Records of robot episodes:
┄┄┄┄┄┄

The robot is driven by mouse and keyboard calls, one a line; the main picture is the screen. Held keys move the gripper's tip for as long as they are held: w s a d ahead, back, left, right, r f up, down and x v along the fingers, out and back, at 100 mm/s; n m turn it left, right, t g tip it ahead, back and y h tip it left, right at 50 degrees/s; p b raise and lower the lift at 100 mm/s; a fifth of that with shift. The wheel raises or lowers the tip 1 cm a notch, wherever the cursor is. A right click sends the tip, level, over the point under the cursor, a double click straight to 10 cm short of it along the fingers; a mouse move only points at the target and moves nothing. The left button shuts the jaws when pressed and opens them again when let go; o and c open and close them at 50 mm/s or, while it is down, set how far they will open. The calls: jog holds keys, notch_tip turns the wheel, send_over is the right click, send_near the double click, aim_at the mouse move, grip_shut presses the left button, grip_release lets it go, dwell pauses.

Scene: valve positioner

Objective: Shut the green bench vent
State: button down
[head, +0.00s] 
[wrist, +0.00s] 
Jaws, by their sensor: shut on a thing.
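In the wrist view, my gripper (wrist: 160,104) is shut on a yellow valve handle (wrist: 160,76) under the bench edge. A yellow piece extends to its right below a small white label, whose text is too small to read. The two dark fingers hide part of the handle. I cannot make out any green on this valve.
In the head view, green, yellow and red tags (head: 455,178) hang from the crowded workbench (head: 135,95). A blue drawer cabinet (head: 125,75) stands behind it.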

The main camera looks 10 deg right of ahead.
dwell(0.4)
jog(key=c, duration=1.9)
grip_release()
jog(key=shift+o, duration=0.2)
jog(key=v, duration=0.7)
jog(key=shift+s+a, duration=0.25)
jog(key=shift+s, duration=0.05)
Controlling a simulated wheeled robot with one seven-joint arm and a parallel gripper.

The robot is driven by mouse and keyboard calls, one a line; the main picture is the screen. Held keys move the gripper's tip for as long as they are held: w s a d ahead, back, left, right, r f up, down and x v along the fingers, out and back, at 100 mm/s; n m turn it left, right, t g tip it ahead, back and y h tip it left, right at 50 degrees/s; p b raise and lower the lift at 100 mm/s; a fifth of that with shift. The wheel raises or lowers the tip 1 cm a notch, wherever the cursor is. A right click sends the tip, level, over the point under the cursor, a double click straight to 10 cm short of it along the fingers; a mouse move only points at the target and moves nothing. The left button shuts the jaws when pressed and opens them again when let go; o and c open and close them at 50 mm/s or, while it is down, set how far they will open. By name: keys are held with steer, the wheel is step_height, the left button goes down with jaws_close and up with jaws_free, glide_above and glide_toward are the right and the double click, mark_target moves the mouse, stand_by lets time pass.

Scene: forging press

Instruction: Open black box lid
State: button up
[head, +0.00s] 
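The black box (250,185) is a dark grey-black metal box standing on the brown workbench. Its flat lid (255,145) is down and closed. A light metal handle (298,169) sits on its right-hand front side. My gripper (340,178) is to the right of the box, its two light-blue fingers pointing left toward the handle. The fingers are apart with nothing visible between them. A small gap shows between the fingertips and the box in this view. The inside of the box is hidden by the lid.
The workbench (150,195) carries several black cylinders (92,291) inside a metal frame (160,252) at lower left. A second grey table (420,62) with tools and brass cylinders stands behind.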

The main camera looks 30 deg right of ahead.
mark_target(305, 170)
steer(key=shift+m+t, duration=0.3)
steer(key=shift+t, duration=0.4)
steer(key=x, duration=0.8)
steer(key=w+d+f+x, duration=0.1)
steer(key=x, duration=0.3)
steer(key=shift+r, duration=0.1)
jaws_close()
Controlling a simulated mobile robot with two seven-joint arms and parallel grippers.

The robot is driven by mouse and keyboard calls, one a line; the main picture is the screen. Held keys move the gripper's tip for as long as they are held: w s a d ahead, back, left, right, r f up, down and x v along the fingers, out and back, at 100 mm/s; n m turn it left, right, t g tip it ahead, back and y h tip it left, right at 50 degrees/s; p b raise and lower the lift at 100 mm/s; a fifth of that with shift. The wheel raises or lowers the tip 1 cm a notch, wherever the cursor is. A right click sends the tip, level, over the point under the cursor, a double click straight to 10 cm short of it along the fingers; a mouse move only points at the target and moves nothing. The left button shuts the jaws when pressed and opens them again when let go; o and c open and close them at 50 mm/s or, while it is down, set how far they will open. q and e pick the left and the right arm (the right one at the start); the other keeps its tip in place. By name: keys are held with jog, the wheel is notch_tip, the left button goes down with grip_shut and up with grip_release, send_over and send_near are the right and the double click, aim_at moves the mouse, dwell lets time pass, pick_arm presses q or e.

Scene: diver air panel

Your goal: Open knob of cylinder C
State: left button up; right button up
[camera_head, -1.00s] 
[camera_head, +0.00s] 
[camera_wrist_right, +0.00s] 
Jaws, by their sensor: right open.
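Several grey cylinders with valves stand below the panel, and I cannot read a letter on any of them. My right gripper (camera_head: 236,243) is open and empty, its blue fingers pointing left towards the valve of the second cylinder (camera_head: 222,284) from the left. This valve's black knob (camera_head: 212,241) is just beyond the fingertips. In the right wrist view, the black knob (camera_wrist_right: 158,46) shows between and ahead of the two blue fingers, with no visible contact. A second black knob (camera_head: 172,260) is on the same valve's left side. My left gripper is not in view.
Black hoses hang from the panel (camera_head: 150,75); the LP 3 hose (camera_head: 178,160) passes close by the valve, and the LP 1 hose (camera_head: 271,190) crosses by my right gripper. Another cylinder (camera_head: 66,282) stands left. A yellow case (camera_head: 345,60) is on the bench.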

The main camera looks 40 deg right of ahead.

┄┄┄┄┄┄

Reply with the number of lines in the material above that contain "Scene", and nothing more.

3